Yet Sinha is anything but ashamed of her parents. Over the years, she says, they have set an example for a dedicated work ethic. "My parents work hard, and they can support our family and a beautiful house with or without their jobs," she says. Sinha attributes her family's current stability to her parents' strong value of saving money rather than taking out loans. "They don't buy anything on credit," she says. "That's not how my parents operate…That's why we can pretty much do what we want." With this frame of mind, Sinha remains positive and holds trust in her parents' endeavors.

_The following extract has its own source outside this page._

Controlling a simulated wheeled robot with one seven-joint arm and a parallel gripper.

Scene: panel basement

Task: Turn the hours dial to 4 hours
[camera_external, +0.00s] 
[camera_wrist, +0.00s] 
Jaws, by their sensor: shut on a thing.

And Bouknight's confidence in recovery runs even deeper than respect for her parents. "Because I'm a religious person, I'm not worried," she says. "From my point of view, God took something from her only to prepare her for something better. So it's on the way." Regardless of what is on the way, she and Sinha face the challenge with utmost faith in their families and in the future.
Placing her real estate business on hiatus, Sinha's mother recently left for India to take advantage of the period of unemployment. "Her reasoning is that she doesn't have a job, so she might as well go now when she doesn't have to take off from work," says Sinha. Sinha credits her mother's ability to take such a trip even in such a difficult situation to her parents' sense of fiscal responsibility, but she believes that the family should remain focused on saving money, especially now. "A plane ticket is a plane ticket, and that's a lot [of money]," she says.
Rebecca Novello. Rebecca is a senior. More »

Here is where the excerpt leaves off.